### WHAT YOU WILL DO
Print the full listing exactly.

───── GIVEN INFORMATION ─────

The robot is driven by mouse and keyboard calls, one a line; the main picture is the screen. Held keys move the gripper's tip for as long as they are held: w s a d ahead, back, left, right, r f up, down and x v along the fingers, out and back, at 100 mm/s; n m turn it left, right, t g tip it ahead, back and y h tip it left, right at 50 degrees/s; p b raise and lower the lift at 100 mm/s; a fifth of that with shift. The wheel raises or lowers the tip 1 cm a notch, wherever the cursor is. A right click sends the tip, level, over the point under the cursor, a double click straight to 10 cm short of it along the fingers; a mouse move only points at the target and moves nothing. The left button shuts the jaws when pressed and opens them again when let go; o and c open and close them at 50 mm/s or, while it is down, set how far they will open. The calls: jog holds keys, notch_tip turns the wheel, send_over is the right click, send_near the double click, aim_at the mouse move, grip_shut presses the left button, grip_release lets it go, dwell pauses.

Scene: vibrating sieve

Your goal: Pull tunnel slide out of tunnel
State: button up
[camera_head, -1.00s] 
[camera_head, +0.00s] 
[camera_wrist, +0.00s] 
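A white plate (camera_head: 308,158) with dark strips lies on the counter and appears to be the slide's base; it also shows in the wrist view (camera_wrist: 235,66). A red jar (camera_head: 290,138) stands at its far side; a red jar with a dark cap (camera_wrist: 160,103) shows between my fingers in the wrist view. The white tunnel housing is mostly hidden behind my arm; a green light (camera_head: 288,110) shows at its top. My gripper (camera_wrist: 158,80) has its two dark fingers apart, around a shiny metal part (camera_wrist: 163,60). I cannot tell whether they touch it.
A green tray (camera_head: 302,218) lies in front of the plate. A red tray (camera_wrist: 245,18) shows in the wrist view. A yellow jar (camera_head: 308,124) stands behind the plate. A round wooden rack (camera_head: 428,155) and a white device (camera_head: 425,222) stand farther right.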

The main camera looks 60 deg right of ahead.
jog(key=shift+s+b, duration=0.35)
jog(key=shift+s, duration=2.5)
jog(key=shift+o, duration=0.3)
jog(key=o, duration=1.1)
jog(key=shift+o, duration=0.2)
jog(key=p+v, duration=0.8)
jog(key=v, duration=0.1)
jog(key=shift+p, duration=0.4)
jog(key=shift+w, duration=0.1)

─────

### THE SOLUTION
The robot is driven by mouse and keyboard calls, one a line; the main picture is the screen. Held keys move the gripper's tip for as long as they are held: w s a d ahead, back, left, right, r f up, down and x v along the fingers, out and back, at 100 mm/s; n m turn it left, right, t g tip it ahead, back and y h tip it left, right at 50 degrees/s; p b raise and lower the lift at 100 mm/s; a fifth of that with shift. The wheel raises or lowers the tip 1 cm a notch, wherever the cursor is. A right click sends the tip, level, over the point under the cursor, a double click straight to 10 cm short of it along the fingers; a mouse move only points at the target and moves nothing. The left button shuts the jaws when pressed and opens them again when let go; o and c open and close them at 50 mm/s or, while it is down, set how far they will open. The calls: jog holds keys, notch_tip turns the wheel, send_over is the right click, send_near the double click, aim_at the mouse move, grip_shut presses the left button, grip_release lets it go, dwell pauses.

Scene: vibrating sieve

Your goal: Pull tunnel slide out of tunnel
State: button up
[camera_head, -1.00s] 
[camera_head, +0.00s] 
[camera_wrist, +0.00s] 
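A white plate (camera_head: 308,158) with dark strips lies on the counter and appears to be the slide's base; it also shows in the wrist view (camera_wrist: 235,66). A red jar (camera_head: 290,138) stands at its far side; a red jar with a dark cap (camera_wrist: 160,103) shows between my fingers in the wrist view. The white tunnel housing is mostly hidden behind my arm; a green light (camera_head: 288,110) shows at its top. My gripper (camera_wrist: 158,80) has its two dark fingers apart, around a shiny metal part (camera_wrist: 163,60). I cannot tell whether they touch it.
A green tray (camera_head: 302,218) lies in front of the plate. A red tray (camera_wrist: 245,18) shows in the wrist view. A yellow jar (camera_head: 308,124) stands behind the plate. A round wooden rack (camera_head: 428,155) and a white device (camera_head: 425,222) stand farther right.

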The main camera looks 60 deg right of ahead.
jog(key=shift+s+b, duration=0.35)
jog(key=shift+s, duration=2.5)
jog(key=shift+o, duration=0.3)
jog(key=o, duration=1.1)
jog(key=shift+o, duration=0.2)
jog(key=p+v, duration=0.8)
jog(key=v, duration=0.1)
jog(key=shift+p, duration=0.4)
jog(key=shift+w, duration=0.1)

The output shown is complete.